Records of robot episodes
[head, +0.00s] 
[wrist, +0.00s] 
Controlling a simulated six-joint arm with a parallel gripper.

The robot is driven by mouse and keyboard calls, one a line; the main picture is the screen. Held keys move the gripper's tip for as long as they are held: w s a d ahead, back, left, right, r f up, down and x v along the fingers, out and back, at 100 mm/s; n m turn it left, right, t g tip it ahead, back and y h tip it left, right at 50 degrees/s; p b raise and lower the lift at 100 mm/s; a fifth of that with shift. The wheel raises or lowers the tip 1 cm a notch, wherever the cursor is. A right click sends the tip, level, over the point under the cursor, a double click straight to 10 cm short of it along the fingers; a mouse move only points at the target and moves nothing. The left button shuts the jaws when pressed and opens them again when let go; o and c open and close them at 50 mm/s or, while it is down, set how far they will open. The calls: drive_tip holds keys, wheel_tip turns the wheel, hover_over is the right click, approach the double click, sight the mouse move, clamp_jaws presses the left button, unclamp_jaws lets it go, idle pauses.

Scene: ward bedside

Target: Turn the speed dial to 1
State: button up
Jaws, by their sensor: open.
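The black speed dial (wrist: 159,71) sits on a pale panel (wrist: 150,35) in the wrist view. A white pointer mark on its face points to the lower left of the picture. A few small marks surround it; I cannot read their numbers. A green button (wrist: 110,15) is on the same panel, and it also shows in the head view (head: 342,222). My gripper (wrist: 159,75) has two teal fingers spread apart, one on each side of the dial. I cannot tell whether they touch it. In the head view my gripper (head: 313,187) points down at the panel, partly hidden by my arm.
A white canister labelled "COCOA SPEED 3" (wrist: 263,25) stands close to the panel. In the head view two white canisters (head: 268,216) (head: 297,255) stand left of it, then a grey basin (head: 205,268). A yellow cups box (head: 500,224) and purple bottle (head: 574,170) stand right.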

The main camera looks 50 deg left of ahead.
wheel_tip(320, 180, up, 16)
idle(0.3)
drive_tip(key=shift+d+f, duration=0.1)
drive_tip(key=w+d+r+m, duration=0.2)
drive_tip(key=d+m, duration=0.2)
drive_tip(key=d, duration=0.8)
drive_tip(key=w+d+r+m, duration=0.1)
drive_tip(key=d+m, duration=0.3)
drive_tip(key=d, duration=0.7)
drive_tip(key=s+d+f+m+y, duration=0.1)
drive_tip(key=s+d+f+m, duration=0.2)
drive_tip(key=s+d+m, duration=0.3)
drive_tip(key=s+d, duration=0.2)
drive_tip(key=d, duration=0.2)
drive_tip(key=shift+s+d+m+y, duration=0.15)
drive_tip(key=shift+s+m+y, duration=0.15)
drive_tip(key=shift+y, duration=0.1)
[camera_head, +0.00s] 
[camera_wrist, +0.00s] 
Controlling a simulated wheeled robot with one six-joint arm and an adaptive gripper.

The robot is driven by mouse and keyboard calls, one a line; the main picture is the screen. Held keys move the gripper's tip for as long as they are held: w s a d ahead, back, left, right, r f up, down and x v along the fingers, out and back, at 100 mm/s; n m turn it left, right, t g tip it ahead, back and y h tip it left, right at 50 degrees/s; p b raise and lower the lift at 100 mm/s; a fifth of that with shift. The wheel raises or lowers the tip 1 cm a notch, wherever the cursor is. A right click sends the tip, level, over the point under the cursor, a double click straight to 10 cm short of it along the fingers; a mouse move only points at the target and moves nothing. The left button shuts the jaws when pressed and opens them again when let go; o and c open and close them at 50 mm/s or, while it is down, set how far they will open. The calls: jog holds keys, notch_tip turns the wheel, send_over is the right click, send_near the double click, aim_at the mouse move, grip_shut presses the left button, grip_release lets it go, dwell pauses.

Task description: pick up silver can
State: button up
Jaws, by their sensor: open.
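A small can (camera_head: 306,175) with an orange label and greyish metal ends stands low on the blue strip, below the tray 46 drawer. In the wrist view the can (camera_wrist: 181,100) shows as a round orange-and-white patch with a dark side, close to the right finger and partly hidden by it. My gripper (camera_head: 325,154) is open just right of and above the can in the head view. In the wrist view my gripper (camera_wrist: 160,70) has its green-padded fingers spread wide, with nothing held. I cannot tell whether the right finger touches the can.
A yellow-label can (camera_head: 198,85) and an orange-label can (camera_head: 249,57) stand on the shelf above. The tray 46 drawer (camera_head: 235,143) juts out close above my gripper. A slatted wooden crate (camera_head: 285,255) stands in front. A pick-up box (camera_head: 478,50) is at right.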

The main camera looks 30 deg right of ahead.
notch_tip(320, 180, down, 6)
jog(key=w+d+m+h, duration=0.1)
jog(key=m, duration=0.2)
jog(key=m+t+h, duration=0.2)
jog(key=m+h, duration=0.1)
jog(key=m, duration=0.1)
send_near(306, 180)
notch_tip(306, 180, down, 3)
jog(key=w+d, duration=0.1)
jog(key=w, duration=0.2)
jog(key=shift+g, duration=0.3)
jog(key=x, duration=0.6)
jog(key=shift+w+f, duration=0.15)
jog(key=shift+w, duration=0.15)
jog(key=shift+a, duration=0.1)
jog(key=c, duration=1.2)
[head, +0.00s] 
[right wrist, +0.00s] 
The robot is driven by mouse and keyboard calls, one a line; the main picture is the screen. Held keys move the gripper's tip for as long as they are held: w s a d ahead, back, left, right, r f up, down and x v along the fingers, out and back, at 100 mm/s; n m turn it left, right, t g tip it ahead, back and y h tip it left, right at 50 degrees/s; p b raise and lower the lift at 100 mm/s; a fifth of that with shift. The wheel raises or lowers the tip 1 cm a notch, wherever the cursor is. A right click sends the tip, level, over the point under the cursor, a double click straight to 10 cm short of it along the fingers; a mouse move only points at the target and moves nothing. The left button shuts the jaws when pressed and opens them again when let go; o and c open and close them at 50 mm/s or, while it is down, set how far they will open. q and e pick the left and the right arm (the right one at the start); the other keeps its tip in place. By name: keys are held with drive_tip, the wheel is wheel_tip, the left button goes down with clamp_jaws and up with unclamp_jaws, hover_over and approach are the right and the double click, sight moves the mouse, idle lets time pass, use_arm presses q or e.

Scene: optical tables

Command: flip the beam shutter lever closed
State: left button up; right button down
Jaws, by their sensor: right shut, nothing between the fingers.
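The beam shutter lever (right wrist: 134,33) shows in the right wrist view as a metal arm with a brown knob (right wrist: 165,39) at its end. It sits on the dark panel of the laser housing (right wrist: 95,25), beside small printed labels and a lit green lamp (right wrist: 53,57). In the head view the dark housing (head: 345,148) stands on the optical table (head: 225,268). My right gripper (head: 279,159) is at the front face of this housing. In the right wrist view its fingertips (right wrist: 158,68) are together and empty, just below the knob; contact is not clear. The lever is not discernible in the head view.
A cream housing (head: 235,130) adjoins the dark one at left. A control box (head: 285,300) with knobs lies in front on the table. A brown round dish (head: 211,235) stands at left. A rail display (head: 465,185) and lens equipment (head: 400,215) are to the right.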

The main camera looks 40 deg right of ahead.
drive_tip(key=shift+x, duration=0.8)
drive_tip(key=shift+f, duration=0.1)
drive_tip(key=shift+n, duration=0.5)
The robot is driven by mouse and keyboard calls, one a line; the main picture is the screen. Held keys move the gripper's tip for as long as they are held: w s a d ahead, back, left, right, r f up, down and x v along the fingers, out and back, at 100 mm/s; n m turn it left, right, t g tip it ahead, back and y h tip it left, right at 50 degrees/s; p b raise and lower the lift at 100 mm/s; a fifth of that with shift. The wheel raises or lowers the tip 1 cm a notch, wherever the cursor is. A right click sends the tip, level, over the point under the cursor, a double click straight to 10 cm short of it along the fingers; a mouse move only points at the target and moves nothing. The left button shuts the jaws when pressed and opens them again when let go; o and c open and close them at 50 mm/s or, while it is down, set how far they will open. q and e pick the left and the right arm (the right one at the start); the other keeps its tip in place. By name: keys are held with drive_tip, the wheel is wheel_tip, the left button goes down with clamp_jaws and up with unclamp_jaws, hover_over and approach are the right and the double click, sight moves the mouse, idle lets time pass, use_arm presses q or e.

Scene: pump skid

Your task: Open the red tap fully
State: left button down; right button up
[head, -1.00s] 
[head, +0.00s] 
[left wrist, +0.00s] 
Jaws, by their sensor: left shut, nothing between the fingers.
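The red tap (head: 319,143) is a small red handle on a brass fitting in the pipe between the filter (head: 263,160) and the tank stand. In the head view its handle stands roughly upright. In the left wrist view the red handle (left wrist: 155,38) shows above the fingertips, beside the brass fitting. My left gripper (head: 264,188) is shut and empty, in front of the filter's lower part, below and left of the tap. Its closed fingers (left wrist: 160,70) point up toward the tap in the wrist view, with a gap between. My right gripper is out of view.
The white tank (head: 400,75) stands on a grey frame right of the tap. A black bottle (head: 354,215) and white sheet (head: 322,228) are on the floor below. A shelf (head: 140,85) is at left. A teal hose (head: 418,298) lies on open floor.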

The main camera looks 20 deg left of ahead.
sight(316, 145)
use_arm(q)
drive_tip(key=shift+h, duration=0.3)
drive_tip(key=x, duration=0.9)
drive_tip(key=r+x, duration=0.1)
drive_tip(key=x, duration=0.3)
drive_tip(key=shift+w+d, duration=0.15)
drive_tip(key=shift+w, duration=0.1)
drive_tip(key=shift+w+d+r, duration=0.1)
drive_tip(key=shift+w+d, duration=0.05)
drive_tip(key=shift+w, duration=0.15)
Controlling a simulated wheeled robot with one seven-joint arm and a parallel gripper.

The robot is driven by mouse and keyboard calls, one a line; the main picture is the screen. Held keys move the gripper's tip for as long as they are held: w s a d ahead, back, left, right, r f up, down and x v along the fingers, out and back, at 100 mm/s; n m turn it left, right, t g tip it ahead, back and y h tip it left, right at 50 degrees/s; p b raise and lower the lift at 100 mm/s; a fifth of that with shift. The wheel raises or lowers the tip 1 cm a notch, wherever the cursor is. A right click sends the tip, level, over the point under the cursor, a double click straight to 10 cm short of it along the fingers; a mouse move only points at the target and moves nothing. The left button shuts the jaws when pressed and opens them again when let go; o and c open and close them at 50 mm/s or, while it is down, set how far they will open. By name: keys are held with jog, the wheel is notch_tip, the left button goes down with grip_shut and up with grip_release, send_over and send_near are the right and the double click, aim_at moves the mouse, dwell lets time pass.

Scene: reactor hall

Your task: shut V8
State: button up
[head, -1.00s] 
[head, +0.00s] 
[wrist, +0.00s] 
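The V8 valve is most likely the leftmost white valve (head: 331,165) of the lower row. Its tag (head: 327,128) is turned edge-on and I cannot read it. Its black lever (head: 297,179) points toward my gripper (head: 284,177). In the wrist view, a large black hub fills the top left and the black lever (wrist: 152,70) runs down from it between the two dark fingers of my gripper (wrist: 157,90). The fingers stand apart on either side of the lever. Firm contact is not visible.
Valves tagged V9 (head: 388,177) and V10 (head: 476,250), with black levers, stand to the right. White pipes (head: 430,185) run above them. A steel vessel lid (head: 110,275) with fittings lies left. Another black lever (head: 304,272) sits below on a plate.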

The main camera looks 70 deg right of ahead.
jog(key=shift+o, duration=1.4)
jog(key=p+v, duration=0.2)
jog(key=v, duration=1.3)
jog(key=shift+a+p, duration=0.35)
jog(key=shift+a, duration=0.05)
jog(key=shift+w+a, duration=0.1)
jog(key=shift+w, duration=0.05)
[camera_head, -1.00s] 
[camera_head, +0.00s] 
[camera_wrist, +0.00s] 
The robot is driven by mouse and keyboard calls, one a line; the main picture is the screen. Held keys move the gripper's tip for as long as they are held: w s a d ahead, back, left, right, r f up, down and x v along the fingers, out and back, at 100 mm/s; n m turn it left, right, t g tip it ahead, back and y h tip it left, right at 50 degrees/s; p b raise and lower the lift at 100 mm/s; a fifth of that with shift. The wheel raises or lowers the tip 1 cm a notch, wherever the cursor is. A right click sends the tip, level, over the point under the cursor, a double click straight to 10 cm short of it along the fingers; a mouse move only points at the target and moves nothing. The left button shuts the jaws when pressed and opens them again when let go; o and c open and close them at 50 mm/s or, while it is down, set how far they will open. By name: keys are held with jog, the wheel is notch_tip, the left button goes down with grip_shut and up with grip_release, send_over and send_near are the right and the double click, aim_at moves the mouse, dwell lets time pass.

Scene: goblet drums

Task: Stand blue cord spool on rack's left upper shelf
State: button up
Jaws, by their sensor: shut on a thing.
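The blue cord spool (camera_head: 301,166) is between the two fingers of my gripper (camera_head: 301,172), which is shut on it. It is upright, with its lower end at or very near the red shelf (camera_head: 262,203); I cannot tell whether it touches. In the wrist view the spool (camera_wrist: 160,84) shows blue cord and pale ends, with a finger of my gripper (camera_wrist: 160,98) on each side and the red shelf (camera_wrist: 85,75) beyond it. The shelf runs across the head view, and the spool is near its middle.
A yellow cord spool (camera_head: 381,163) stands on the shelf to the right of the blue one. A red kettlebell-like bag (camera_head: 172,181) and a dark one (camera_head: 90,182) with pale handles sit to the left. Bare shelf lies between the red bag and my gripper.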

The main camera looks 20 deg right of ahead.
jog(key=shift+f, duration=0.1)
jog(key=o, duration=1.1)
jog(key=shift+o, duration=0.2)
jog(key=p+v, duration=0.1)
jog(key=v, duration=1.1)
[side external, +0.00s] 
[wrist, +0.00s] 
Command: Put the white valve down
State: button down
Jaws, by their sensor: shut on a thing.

TO DO: From the records given above, copy all lines containing "joint".

EXERCISE ANSWER:
Controlling a simulated six-joint arm with a parallel gripper.
Controlling a simulated wheeled robot with one six-joint arm and an adaptive gripper.
Controlling a simulated wheeled robot with one seven-joint arm and a parallel gripper.

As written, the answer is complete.